カウンセリングやワークショップ「自宅ならでは」のサービス提供

 ダイレクトセリング化粧品分野では、事業の要と言えるサロン展開が、コロナ禍によって大きな打撃を受けた。昨年の1回目の緊急事態宣言では、 ほぼ全面的に臨時休業を余儀なくされ、業績に影響を与えた。宣言解除後は店内での感染防止対策を徹底した上で再開したが、 人との接触をできるだけ避けたい消費者心理などもあって、来店者数減などに悩んだ。その後は、店内における対策に加え、オンラインでのカウンセリングや、 接触が比較的少ない新メニューの開発など、ニューノーマル対応の施策を展開してきた。コロナ禍を契機に変化した消費者の価値観やニーズを踏まえた、 新しいサロンのあり方について、各社は模索を続けている。

▲複数人が参加するオンラインワークショップ
   も開催(ポーラ)
月間2千人以上がサービスを利用
 DS化粧品最大手のポーラは、2020年6月から全国のポーラショップ、一部の百貨店カウンターでオンラインカウンセリングを導入している。 コロナ禍によってサロン営業が大きく制限された当時、エステやタッチアップといった顧客の肌に直接触れる行為は全面禁止し、店頭での物販など、 最小限の営業活動にとどめた。他方で、〝ウィズコロナ〟を想定したサロン営業の構築も進め、オンラインによるカウンセリングをスタートさせた。
 サロンなどのショップでは、施術の前にカウンセリングや肌質チェックを行うが、同システムでは、対面で行ってきたカウンセリングをオンライン化し、 スタッフと顧客の接触時間を減らすことが目的。
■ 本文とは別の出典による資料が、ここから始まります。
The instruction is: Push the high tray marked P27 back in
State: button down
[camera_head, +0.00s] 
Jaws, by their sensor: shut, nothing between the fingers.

オンラインシステムは現在、約1600のショップで活用されており、 月平均で2100人の顧客にオンラインカウンセリングやワークショップを提供している。同社によると、開催後のアンケートでは、 満足度が90%以上、知人・友人への推奨度は80%以上となっており、好評を博している模様。
 オンラインカウンセリングでは、顧客とビューティーディレクターとの1対1のカウンセリングを行う。また、複数名が参加できるワークショップ、 新製品の使い方や季節ごとの美容法、家でできるマッサージなどを紹介するオンラインレッスンも提供している。 2021年からは、顧客同士のコミュニケーションも取り入れたモニター座談会形式での利用も行っている。いずれも事前予約制で、所要時間は約30分程度。 肌の悩みや理想の肌などをカウンセリングし、季節に合わせたお手入れやメーク、インナーケア、生活習慣といったトータルな美容アドバイスを行う。 また、エステのプレカウンセリングや、製品購入後のアフターフォロー、正しい使い方などのレクチャーもオンラインで行っており、 感染予防対策を目的とした店舗の滞在時間短縮だけでなく、さまざまな事情でなかなか外出できない女性でも利用しやすいなど、 利便性向上にも寄与しているという。

月間2千人以上がサービスを利用
 このほか、オンラインワークショップでは家で出来るお手入れやセルフマッサージ、メークの基本レッスン、 新製品の特徴紹介と使用法レッスンなどを複数名対象に行っている。参加者からは、「今日からすぐに取り入れられる食事のアドバイスやマッサージがあり、 勉強になった。話のスピードや声のトーンがちょうど良く、エステにも行ってみたいと感じた」「〝いいね〟スタンプを使うことで、意思疎通ができた。 製品の使用法レクチャーの際、実際に部位を示すなど、見やすいように工夫されていてよく分かった。 店舗に行ってもじっくり商品を試したり説明を聞いたりすることができない状況なので、 使い方や商品特徴など知れて良かった」といった感想が寄せられているという。 同社は、参加者の意見などを踏まえてオンラインコンテンツをブラッシュアップしているほか、今年から「オンライン強化研究会」を発足し、 店舗同士での情報交換やアドバイス、オンライン接客スキル向上のための研修、オンライン接客コンテストを実施してフィードバックを行うなど、 接客技術・体験価値向上を図っている。

▲28日間のオンラインスキンケア
   モニター(ナリス化粧品)
〝顧客の日常目線〟がオンラインの強み
 ナリス化粧品では、2021年1月21日から、自宅に1カ月分のスキンケアセットが届き、 専属の美容部員がオンラインでカウンセリングを行う「オンラインスキンケアモニター」(税込3300円)のサービスを行っている
(続きは2021年10月14日号参照)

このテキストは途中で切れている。